Mücahid Hoca konuşmasına şöyle devam etti: "Ne zaman ki zalimlerin yüzlerine hakkı korkusuzca haykıran, kaybedecekleri makam ve mevkinin derdi ve telaşına düşmeyen, düşmanın habis yüzüne "heyhat minezzille diye haykıran" hak erleri, mücahid bahadırlar meydana çıkmış, zalimler onlara en alçakça işkenceleri reva görmüş, eşine rastlanmayacak canilikle onları katletmişlerdir. Hak erleri bu uğurda öleceklerini bile bile, düğüne gider gibi ölüme gitmişlerdir. Ve bunu söylemleri ve eylemleriyle ortaya koymuşlardır. Çünkü onlar, şehadetin bir ödül olduğunu biliyorlardı ve bu ödülün isteyene değil layık olana verileceğini de biliyorlardı.
Şeyh Said hazırlığını yapar ve evden çıkacağı zaman hanımı ona şöyle der:
"Sen bizi kime bırakıp gidiyorsun" Bu soru karşısında Şeyh Said tarihi cevabını şöyle verir:
"Sen bizi kime bırakıp gidiyorsun" Bu soru karşısında Şeyh Said tarihi cevabını şöyle verir:
- Eğer ben ve bu bastonum yalnız da kalsak ben yine bu kafirlere karşı çıkacağım. Ne ben Hz.

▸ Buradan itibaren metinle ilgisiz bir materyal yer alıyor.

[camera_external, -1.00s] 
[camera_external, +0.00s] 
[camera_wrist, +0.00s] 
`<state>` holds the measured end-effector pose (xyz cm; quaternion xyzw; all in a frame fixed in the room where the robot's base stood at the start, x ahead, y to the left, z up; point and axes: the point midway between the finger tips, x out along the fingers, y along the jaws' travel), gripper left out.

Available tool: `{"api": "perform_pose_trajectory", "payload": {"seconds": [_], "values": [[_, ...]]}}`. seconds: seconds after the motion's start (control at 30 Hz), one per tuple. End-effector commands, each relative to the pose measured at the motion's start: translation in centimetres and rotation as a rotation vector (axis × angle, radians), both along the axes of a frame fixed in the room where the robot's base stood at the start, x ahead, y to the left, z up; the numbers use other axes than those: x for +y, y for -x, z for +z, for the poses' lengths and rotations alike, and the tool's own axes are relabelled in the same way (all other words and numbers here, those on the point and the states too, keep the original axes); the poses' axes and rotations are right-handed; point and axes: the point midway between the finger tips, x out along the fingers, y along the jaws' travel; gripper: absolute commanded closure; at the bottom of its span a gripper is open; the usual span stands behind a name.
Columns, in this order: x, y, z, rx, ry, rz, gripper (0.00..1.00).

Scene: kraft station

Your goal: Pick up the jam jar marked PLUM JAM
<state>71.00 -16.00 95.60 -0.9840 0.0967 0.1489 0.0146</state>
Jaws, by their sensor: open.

Hüseyin`den daha değerliyim ne de benim ailem onun ailesinden daha kıymetlidir. Eğer ben bu kafirlere karşı çıkmazsam zebaniler sarığımdan tutup beni cehenneme atarlar, siz o zaman bana yardım edebilecek misiniz? Onlar bana demezler mi; "Ey Said Allah o kadar mal mülk verdi sana. Sen Allah için ne yaptın? Bunlar Allah`ın emirlerini ayaklar altına almışlar.
Evet ben cihada başladım ve korkanlar, cihat edemeyecekler, hastalar gelmesinler. Bu yol korkakların yolu değildir!"
Mücahid Hoca`nın konuşmasının ardından Hicret İlahi Grubu marş ve ezgiler seslendirdiler.
Şubat ayında şehid olanların hayatlarının kısa kesitler halinde anlatıldığı program, Hubeyb Bin Adiy`in şehadetinin canladırıldığı tiyatro gösterimi ile devam etti.
Büyük bir ilgiyle izlenen tiyatro gösterimi duygulu anların yaşanmasına neden oldu.
Katılımın yoğun olduğu program tiyatro gösteriminin bitimiyle sona erdi.
Programdan memnun ayrılan izleyiciler, bu programların sürekli olması temennisinde bulundular.